_Extracted records_
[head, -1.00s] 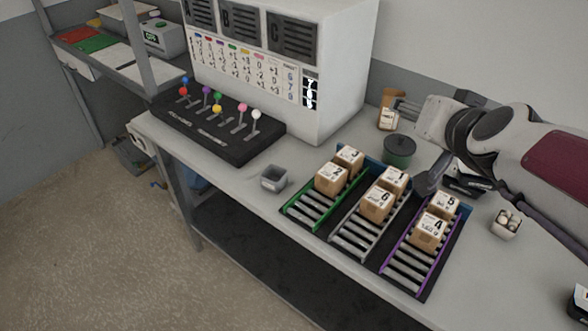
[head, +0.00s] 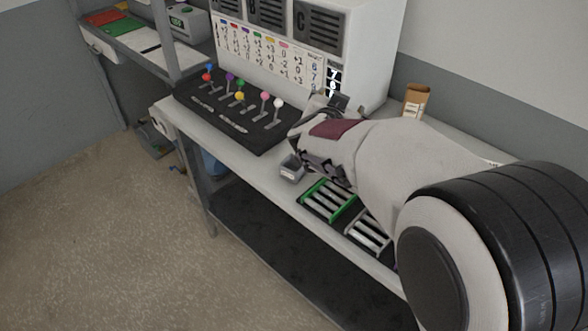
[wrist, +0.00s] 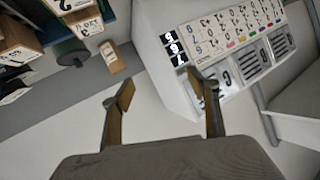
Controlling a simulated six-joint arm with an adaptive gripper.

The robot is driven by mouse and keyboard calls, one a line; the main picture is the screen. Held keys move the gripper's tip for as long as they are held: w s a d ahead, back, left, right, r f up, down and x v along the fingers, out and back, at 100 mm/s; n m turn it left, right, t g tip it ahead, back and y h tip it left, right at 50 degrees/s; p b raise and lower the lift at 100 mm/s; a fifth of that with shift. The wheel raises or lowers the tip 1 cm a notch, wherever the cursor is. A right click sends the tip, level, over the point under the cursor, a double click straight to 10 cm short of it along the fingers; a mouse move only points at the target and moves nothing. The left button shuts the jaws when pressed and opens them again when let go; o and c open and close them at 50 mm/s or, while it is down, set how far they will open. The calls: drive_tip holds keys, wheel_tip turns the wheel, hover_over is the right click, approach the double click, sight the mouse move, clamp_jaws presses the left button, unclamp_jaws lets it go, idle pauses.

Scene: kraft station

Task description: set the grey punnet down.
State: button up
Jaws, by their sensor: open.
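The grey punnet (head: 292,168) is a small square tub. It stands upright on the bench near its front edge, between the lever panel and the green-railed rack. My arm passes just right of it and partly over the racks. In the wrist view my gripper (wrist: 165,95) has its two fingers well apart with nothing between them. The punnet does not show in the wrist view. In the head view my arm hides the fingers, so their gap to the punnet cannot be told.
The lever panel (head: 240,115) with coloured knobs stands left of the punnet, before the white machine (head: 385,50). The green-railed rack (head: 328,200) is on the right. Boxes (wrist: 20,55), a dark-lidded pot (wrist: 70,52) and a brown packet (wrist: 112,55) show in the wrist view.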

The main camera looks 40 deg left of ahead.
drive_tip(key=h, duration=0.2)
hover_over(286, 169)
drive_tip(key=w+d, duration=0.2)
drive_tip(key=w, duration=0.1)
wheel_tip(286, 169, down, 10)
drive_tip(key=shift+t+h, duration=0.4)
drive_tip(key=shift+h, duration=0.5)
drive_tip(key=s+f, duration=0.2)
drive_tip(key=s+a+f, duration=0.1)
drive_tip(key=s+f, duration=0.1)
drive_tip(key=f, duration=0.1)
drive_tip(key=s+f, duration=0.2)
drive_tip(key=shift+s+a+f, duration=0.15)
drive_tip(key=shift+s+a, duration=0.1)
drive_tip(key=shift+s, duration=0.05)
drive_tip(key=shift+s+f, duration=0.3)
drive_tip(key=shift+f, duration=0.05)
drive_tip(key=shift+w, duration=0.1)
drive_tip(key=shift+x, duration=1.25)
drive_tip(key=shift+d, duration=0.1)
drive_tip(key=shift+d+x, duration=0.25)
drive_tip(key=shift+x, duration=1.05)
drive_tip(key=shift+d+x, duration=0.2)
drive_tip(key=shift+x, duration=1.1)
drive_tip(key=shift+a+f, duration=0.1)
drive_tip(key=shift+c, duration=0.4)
--
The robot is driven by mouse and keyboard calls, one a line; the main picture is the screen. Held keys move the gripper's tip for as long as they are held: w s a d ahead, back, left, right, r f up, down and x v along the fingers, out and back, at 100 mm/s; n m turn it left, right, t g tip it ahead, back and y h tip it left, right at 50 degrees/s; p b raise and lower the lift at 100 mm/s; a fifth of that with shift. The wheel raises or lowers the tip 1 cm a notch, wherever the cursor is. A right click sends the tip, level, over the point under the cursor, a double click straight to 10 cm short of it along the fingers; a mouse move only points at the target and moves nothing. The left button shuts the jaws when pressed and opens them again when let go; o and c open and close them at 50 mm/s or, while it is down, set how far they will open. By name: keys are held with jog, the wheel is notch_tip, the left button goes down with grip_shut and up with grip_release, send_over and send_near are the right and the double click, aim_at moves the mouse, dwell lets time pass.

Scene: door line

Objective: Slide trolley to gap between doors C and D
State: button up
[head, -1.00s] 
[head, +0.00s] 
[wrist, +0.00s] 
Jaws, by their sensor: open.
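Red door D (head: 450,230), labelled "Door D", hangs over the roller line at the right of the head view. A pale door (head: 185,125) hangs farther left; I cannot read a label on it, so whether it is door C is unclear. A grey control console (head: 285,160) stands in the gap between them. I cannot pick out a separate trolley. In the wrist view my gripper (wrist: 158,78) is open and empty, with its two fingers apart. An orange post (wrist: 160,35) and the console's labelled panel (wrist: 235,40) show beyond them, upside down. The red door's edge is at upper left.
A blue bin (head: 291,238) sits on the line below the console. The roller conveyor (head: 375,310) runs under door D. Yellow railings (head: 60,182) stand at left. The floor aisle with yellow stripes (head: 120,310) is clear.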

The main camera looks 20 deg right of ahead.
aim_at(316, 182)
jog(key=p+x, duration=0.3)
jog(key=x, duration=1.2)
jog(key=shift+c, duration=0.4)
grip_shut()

_Goal_
Give the exact lines, and only those, from the line containing "go, idle pauses." through the line containing "Scene: kraft station" in the entries above.

_Answer for this exercise_
The robot is driven by mouse and keyboard calls, one a line; the main picture is the screen. Held keys move the gripper's tip for as long as they are held: w s a d ahead, back, left, right, r f up, down and x v along the fingers, out and back, at 100 mm/s; n m turn it left, right, t g tip it ahead, back and y h tip it left, right at 50 degrees/s; p b raise and lower the lift at 100 mm/s; a fifth of that with shift. The wheel raises or lowers the tip 1 cm a notch, wherever the cursor is. A right click sends the tip, level, over the point under the cursor, a double click straight to 10 cm short of it along the fingers; a mouse move only points at the target and moves nothing. The left button shuts the jaws when pressed and opens them again when let go; o and c open and close them at 50 mm/s or, while it is down, set how far they will open. The calls: drive_tip holds keys, wheel_tip turns the wheel, hover_over is the right click, approach the double click, sight the mouse move, clamp_jaws presses the left button, unclamp_jaws lets it go, idle pauses.

Scene: kraft station

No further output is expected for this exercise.